Linsey Alexander Documents Life Through The Blues
"Blues music is not hard- it's just a documentary about life."
Those are the words of Bluesman Linsey Alexander and documenting life is something he has done very well for 50 years. He has taken his Southside Chicago influenced sound and crossed to the north to become a north side regular at Blues clubs like the famed Kingston Mines, reputed to be Chicago's oldest.
Alexander describes his family as "poor but honest and hardworking" sharecroppers. When he was 12-years-old he moved with his mother and sister from Mississippi to Memphis, where he first became interested in the Blues. Early on he worked as a hotel porter and later as a bicycle technician, but when a family friend he only remembers as "Otis" gave him a guitar and taught him enough to start him off, he was hooked.
That first guitar gained fame due to Alexander using it to finance his move to Chicago about five decades ago. He never went back to get it and it's said that it's still there. Once in Chicago he found the style of Blues that really excited him and he set out to play, not to make a living, but because he loved playing. He never expected to do it for a living. After rising to play with people like B.B. King, Bobby Rush, Buddy Guy, Little Milton, Magic Slim, Johnnie Taylor, John Primer, Otis Clay and Eddie Clearwater, he decided that maybe the profession was suited to him.

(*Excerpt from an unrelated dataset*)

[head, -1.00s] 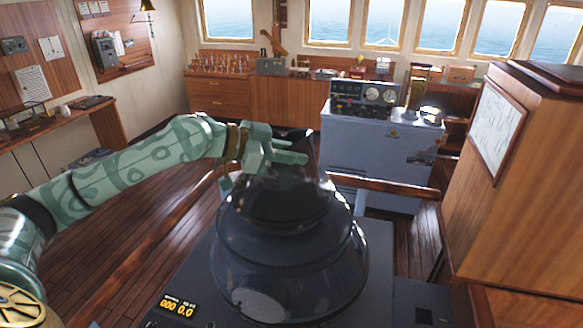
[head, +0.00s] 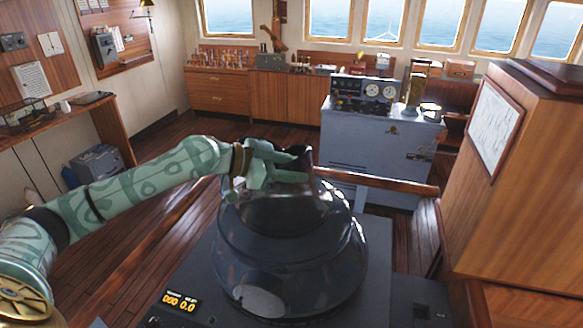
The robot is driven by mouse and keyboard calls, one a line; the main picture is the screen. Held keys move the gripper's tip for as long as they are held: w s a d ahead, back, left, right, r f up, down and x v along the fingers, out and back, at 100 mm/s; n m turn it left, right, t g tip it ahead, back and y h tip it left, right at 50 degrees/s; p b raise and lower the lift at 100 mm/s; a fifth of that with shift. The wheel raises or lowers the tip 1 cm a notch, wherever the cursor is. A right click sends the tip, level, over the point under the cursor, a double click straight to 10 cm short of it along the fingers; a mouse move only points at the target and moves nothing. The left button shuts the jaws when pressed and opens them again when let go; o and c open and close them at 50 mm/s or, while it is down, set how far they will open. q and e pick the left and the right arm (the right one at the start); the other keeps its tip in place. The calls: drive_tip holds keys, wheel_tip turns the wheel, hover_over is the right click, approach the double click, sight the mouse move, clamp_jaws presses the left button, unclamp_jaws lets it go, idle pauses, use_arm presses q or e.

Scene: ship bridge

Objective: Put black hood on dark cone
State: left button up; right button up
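The dark cone (head: 290,255) is a wide, glossy, stepped dome on a dark grey pedestal in the lower middle of the head view. The black hood (head: 301,163) is a small dark piece at the top of the cone, partly hidden by my fingers. My left gripper (head: 290,168) comes in from the left with its fingers around the hood and appears shut on it. The hood's lower edge overlaps the cone's top in the picture; I cannot tell whether they touch. My right gripper is out of view.
A wooden handrail (head: 380,184) runs just behind the cone. A blue-grey console (head: 380,150) stands beyond it, and a wooden cabinet (head: 530,200) is at right. Open plank floor lies left.

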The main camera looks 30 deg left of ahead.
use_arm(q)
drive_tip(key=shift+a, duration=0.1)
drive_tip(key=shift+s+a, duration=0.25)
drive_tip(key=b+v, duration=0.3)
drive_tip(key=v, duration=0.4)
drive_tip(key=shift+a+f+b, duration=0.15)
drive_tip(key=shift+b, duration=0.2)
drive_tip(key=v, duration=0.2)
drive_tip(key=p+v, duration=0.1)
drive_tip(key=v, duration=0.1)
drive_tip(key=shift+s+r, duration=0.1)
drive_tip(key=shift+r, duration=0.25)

Alexander has a somewhat laid back style that still manages to convey the Chicago idiom. His expressive guitar relies more on working each note to get the most out of it rather than blinding speed, like B. B. King. Don't get me wrong, they both can crank out the fast riffs, but it's the expression in controlling each note that makes them great. Alexander 's voice is also a bit subdued, which contributes to his ability to truly express emotion.
When you get to Chicago, look up Linsey Alexander. A small club is the perfect place to hear great Blues with someone who truly loves doing it.